Noi ricchi abitanti del Primo Mondo (una minoranza dell’umanità, e questo è bene non dimenticarlo) viviamo in maniera sempre più vicaria, quasi «per procura»: molto di ciò che vediamo, ascoltiamo, sentiamo emotivamente è – in realtà – stato visto, ascoltato, messo in scena» da altri; gli schermi – della TV, del cinema, del computer, del cellulare – sono ormai interfacce pervasive attraverso le quali noi «sperimentiamo» la realtà. La realtà virtuale, intesa come riproduzione ancora imperfetta delle «vere» sensazioni, è già alla nostra portata, perché non dovrebbe essere possibile, in un futuro molto prossimo, vivere «scenari» assolutamente «realistici», tanto da saturare completamente i nostri sensi e la nostra percezione del reale?

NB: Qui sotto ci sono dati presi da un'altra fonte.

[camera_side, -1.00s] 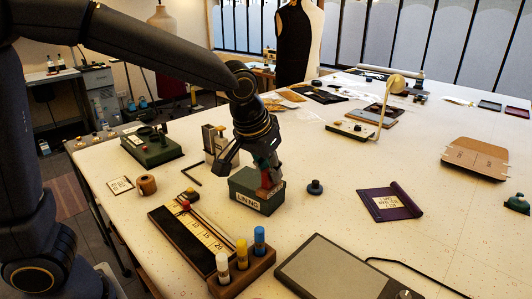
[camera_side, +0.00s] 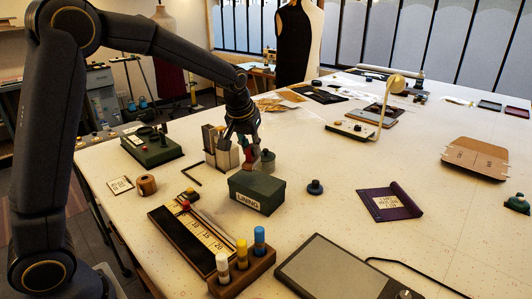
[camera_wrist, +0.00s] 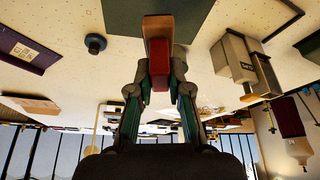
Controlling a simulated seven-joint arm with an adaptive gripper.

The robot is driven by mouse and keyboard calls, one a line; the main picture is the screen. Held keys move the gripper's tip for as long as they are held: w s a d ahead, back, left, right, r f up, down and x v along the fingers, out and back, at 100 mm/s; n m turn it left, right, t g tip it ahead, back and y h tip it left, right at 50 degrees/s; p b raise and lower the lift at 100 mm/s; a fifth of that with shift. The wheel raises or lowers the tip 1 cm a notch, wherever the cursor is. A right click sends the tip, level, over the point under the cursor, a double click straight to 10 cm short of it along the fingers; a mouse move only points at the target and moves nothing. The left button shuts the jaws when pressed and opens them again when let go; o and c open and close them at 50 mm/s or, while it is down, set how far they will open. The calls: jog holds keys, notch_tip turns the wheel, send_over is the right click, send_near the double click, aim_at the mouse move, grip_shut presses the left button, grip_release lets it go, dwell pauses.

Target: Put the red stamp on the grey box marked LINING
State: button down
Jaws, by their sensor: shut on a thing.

L’ipotesi naturalmente non è affatto nuova, decine e decine di anni prima del cyberpunk molti autori di fantascienza sociologica la esploravano traendone auspici favorevoli o nefasti per la nostra capacità di distinguere il reale dal virtuale, e di vivere pienamente la nostra vita sociale. Esperienze estreme conduce il gioco un passo più in là, ipotizzando l’esistenza di software sofisticatissimi, capaci di offrire all’utente realtà dettagliatissime benché limitate nel tempo e nello spazio, ricostruite a partire dai veri ricordi di testimoni diretti di particolari avvenimenti. I primi tra questi software sono stati sviluppati dalla polizia statunitense per addestrare i propri investigatori ad affrontare gli scoppi incontrollati di violenza di chi improvvisamente comincia a fare strage di parenti, vicini e passanti sconosciuti. Teresa, investigatrice e vedova di un investigatore ucciso proprio da uno di questi killer, torna in Inghilterra per cercare di superare la perdita. In realtà la donna vuol tentare l’impossibile: raggiungere il marito nello scenario di studio ricostruito sulla sua morte e alterarne lo svolgimento per salvarlo. Per conseguire lo scopo Teresa si muove nella virtualità, attraversando gli innumerevoli «scenari» confinanti con quello del marito, e mette in opera un piano complesso che il lettore riesce a comprendere soltanto seguendo con estrema pazienza i suoi vagabondaggi.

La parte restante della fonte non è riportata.